Listen, if you’re thinking that this research will stay behind a paywall, don’t worry.  I can’t promise that I will be able to post the entire article here as it is laid out in Mortise and Tenon, but I will certainly make a post of some kind that is true to the work I did for the article and is honorable of Poynor and all he was.

Whether you get a copy of the magazine or you stay tuned here (or both ideally!), know that there is much more to come about Poynor.  I will be talking about his life as I know it and continue to research it, and I will also be posting about a rocking chair of his I recreated, a labor of love that would not have been possible without the guidance of Tennessee chairmaker Travis Curtis.

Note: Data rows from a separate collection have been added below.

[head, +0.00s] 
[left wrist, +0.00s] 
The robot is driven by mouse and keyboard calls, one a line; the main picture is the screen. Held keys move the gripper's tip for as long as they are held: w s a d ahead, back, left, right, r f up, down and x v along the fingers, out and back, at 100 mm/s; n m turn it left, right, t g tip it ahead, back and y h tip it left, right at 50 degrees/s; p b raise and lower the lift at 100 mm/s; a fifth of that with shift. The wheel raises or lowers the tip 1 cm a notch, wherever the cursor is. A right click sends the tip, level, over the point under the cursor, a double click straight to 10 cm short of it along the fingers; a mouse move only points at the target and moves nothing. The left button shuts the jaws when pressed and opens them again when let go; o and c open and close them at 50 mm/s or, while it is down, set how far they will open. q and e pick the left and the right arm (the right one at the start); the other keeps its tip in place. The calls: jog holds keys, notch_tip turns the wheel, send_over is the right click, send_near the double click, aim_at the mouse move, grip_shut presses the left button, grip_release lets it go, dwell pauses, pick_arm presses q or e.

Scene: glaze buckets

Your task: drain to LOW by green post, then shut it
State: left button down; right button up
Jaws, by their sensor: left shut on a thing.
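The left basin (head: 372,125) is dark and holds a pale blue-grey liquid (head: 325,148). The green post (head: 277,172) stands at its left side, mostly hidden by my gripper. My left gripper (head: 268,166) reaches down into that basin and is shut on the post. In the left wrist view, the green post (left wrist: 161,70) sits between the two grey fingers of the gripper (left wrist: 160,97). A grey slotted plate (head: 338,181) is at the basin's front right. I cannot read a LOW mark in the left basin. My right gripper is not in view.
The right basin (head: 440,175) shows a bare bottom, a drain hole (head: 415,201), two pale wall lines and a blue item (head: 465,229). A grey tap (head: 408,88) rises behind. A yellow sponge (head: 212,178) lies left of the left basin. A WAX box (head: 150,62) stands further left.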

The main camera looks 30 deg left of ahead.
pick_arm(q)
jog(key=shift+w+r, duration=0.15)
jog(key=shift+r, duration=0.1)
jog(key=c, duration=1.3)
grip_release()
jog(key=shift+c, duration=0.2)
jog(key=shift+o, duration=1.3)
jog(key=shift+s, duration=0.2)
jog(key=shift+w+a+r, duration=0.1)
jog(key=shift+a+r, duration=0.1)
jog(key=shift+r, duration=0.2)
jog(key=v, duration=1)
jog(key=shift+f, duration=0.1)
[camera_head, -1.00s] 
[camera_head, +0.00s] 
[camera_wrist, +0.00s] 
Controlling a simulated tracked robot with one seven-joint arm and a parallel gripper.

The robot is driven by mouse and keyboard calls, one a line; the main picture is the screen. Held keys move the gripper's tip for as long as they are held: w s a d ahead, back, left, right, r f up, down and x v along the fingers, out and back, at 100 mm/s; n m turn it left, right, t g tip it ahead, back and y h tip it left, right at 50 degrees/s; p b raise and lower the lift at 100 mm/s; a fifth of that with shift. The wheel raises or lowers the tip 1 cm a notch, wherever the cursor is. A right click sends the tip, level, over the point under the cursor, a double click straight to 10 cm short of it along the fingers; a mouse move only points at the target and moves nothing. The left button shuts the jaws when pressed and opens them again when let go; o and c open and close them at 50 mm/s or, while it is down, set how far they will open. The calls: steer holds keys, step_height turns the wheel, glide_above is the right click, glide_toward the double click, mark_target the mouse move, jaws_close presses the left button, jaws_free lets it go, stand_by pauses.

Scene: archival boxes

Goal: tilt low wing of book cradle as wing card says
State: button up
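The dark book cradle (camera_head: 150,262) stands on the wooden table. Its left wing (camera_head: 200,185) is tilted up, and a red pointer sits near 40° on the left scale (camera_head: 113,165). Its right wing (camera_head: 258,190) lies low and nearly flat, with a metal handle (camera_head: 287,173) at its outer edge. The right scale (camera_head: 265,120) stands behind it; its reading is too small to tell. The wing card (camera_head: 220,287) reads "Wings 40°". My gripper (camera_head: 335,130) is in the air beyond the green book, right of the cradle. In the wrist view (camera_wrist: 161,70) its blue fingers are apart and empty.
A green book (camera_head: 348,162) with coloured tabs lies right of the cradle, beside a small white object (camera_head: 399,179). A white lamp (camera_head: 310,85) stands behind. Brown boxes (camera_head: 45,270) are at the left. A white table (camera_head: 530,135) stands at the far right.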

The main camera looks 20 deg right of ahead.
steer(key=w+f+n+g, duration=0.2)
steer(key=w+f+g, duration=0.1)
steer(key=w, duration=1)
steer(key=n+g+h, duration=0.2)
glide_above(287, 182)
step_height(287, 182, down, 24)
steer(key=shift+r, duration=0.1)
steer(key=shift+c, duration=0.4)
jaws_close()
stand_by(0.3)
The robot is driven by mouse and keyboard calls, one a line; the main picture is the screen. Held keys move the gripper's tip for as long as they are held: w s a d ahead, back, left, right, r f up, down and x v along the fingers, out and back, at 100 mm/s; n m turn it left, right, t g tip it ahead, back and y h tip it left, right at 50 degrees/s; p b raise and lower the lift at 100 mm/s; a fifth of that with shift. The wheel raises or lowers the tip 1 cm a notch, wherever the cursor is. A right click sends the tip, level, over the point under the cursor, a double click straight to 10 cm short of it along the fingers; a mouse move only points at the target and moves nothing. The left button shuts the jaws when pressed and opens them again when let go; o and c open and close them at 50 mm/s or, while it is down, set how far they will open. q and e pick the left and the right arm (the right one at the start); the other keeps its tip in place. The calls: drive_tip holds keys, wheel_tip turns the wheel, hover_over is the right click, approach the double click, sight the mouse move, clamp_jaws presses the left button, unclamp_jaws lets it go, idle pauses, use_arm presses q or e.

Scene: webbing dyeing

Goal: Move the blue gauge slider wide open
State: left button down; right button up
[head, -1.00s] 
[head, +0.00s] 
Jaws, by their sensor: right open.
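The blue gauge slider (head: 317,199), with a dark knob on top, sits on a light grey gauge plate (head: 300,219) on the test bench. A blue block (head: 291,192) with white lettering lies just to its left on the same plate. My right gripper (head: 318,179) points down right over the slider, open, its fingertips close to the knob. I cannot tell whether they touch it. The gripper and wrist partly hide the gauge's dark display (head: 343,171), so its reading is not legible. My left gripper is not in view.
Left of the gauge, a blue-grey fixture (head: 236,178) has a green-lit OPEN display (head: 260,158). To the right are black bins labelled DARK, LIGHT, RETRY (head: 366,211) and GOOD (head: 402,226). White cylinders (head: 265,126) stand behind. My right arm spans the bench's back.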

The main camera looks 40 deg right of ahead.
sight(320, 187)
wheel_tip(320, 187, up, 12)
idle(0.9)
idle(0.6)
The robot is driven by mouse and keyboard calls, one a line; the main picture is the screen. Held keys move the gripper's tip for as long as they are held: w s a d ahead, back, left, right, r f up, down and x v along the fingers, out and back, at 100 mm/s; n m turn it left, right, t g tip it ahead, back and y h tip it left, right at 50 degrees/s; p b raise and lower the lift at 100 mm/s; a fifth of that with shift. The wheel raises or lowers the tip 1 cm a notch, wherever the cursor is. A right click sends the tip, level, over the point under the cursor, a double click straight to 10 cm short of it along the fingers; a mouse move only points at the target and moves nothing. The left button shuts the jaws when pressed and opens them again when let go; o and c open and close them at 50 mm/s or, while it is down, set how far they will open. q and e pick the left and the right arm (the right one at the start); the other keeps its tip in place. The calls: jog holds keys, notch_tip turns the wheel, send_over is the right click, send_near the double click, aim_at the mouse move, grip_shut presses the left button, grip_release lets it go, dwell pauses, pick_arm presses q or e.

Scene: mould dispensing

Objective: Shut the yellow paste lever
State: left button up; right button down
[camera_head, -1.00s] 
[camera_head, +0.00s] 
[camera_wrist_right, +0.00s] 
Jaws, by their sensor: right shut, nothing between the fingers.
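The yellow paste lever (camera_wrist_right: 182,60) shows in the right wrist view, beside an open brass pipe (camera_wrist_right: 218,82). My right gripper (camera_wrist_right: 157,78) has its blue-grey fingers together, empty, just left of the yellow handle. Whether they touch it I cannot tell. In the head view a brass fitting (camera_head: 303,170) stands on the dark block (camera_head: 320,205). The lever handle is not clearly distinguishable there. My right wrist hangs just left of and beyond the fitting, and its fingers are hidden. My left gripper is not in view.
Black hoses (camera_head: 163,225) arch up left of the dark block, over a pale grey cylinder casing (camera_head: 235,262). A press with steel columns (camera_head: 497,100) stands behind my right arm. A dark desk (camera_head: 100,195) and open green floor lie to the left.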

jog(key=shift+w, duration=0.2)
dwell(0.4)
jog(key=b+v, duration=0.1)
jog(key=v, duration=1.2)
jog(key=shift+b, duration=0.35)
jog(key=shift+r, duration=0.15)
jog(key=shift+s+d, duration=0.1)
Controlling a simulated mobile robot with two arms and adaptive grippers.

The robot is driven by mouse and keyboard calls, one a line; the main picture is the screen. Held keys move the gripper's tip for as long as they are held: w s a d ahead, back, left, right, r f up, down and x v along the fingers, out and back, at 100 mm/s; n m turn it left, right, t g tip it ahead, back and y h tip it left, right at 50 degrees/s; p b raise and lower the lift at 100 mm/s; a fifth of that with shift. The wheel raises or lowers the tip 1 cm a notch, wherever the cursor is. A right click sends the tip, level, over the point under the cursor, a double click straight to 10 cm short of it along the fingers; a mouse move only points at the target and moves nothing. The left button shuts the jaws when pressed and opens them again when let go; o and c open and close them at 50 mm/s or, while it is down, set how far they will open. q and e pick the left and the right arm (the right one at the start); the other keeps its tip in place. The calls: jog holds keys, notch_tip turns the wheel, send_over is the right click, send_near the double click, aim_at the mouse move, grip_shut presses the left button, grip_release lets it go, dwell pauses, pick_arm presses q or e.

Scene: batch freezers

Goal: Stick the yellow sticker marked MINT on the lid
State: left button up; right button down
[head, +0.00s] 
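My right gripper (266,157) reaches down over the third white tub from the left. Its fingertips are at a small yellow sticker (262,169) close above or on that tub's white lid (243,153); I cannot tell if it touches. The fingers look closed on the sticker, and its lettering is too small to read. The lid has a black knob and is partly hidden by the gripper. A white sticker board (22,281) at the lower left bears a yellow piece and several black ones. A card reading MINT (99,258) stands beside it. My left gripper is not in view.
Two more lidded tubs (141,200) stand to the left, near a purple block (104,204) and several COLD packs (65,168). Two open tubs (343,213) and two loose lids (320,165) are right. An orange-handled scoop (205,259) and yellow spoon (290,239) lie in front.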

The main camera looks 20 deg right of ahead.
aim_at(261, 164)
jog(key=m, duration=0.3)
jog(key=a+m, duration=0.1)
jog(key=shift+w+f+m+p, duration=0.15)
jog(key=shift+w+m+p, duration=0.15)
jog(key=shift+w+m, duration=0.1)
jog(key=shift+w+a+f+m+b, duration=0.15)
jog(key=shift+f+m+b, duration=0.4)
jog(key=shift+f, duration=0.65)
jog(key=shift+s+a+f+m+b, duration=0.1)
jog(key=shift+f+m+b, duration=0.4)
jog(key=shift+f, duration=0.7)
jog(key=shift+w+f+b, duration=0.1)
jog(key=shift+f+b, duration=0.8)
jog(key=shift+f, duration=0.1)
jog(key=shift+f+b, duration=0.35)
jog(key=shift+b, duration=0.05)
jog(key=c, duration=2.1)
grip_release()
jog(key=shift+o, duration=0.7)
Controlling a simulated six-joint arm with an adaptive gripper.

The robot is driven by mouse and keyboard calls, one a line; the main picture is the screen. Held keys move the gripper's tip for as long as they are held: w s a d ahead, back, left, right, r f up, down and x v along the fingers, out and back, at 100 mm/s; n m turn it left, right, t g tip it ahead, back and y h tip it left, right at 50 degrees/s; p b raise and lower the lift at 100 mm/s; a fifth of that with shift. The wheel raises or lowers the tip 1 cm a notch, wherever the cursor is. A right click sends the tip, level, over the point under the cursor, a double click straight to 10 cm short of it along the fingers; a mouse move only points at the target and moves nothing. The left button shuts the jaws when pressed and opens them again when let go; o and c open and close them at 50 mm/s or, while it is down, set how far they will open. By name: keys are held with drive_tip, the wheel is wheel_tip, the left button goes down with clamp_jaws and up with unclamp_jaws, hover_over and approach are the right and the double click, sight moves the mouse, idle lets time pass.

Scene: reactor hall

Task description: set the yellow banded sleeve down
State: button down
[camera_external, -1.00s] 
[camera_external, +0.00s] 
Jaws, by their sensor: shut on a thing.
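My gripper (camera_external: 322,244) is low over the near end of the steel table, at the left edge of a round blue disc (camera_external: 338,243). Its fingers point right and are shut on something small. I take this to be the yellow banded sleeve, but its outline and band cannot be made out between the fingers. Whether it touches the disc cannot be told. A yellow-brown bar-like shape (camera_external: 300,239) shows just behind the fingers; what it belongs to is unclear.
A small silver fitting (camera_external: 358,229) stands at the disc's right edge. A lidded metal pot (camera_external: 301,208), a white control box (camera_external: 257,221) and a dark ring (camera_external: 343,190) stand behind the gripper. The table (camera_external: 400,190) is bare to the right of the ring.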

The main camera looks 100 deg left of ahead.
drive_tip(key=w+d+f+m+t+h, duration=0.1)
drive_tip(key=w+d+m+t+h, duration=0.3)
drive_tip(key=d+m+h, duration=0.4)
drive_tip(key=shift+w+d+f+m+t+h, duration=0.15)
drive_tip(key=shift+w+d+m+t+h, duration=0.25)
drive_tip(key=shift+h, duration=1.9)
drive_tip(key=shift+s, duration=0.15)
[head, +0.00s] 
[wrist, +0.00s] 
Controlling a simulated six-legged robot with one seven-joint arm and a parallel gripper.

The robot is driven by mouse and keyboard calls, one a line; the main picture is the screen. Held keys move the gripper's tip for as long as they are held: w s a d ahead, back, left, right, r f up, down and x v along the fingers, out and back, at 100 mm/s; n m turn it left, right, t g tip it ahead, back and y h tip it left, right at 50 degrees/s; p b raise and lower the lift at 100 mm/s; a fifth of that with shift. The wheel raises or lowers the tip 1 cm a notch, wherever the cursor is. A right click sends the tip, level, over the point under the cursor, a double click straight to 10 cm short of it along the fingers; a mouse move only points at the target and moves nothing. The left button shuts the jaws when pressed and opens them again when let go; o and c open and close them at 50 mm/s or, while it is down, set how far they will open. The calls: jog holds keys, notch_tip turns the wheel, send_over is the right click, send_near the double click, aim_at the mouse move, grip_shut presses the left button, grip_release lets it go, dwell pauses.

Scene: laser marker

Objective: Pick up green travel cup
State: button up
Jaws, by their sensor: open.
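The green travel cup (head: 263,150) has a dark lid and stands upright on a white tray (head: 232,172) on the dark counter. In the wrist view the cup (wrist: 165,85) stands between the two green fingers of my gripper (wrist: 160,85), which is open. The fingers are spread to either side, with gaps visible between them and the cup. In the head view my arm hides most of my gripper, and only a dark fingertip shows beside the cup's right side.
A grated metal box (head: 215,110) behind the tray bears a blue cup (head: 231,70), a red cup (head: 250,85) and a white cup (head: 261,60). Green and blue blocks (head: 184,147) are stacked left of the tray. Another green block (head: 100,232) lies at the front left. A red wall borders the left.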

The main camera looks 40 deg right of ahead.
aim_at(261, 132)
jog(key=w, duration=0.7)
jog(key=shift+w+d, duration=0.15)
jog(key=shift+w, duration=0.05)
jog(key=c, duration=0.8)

While there is not a ton out there on Richard “Dick” Poynor, I hope that with this article and the work on this site, his name and story become more well known.  If you’re so inclined, it would be great if you spread the word to whatever socials you’re on as I post more about him.  While you’re at it, leave me a question or comment below so we can get some conversations going about Poynor and the wider legacy of enslaved woodworkers!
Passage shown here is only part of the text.